Après une année d’apprentissage, je me souviens avoir donné un petit concert familial avec l’Ave Maria de Schubert…
Je ne pense pas avoir eu beaucoup plus d’une année d’apprentissage du violon. Un déménagement inopiné de l’Alsace vers la Lorraine m’a privé de mon professeur, a mis fin à mon apprentissage. Le virtuose que j’étais est resté en herbe. J’en ai gardé un amour véritable de la musique classique. Ce qui m’a épargné de m’ adonner aux modes musicales qui polluent régulièrement les ondes sous des appellations variées, et que j’assimile souvent à des concerts de casseroles !
Bien longtemps, plus tard, la cinquantaine passée, j’ai retrouvé dans son étui mon bon vieux violon de mon enfance. Un brave violon qui n’avait rien d’un Stradivarius et qui n’en était pas moins cher à mon cœur.
Des années de confinement avaient eu raison de ses possibilités de rester un violon. Je lui ai donc offert les services d’un professionnel de la lutherie de Metz afin de lui rendre son lustre d’antan.
Dans ma tête, je pensais que j’allais reprendre mon violon où je l’avais laissé. J’ai bien vite compris que le temps des apprentissages était passé pour moi !
Briller dans l’art de la musique oublié, j’aurais pu explorer les arts graphiques ou la chorégraphie. Je ne m’y suis pas fourvoyé et j’ai senti bien vite que ces domaines n’étaient pas pour moi. Mes prestations en cours de dessin ont été particulièrement décourageantes et j’ai vite ressenti ma complète nullité dans ce domaine de l’art. Je ne serai jamais Picasso !
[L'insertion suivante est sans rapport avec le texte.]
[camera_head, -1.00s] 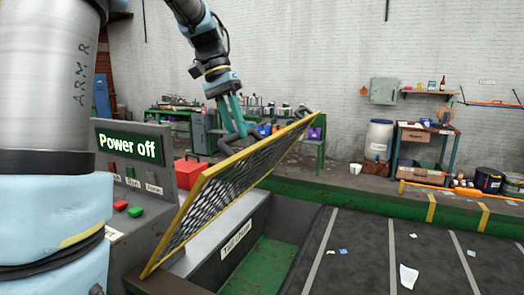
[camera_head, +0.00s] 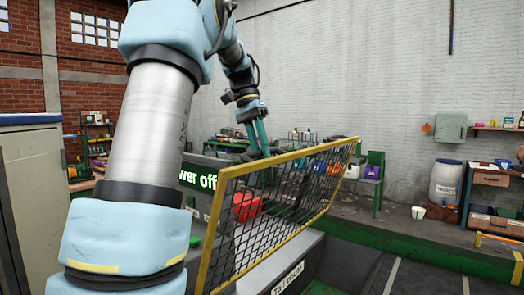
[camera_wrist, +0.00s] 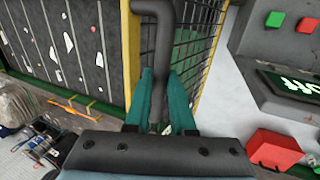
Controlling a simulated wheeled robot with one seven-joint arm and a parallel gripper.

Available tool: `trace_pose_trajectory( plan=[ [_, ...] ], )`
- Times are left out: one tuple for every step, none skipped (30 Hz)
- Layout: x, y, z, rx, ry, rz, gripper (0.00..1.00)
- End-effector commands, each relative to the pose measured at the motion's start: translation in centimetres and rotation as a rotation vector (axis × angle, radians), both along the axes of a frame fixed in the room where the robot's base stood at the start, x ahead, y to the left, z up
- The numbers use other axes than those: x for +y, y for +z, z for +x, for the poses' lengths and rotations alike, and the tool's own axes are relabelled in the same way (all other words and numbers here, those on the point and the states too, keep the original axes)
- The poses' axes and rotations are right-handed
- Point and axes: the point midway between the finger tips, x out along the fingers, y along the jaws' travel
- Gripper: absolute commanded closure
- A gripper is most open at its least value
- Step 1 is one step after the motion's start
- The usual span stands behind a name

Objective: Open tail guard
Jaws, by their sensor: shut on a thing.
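The tail guard (camera_head: 300,153) is a black mesh panel in a yellow frame. In the head view it stands steeply raised above the grey housing labelled "Tail cover" (camera_head: 290,277). My gripper (camera_head: 259,146) is at the guard's upper edge, on its far side. In the wrist view, my gripper's teal fingers (camera_wrist: 161,76) are shut on the guard's dark grey bar handle (camera_wrist: 157,40). The guard's mesh (camera_wrist: 192,50) is just behind the handle there. The handle is mostly hidden in the head view.
The control panel's "Power off" screen (camera_head: 197,179) is partly covered by the guard. A red box (camera_head: 246,207) shows through the mesh. The dark belt (camera_wrist: 72,45) has scraps on it. A blue-white barrel (camera_head: 445,184) stands by the back wall.

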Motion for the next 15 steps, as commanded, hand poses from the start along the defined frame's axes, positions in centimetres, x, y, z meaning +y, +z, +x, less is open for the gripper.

Quant à la danse j’ai toujours fait tapisserie dans les bals, incapable de danser ni le tango, ni la valse qui me donne le tournis !
J’ai bien aimé le sport. Je n’y ai jamais dépassé le niveau régional. Pour cela, il faut un autre physique…
Que reste-t-il de moi après un voyage de 87 ans ? Être quidam, rester quidam et en avoir conscience.
Je m’en irai bientôt, au milieu de la fête, sans que rien manque au monde, immense et radieux.
Je ne serai pas Victor Hugo non plus !
……….
J’allume mon poste de télévision et j’oublie tout. Demain est un autre jour. Pour vivre heureux, mourons cachés.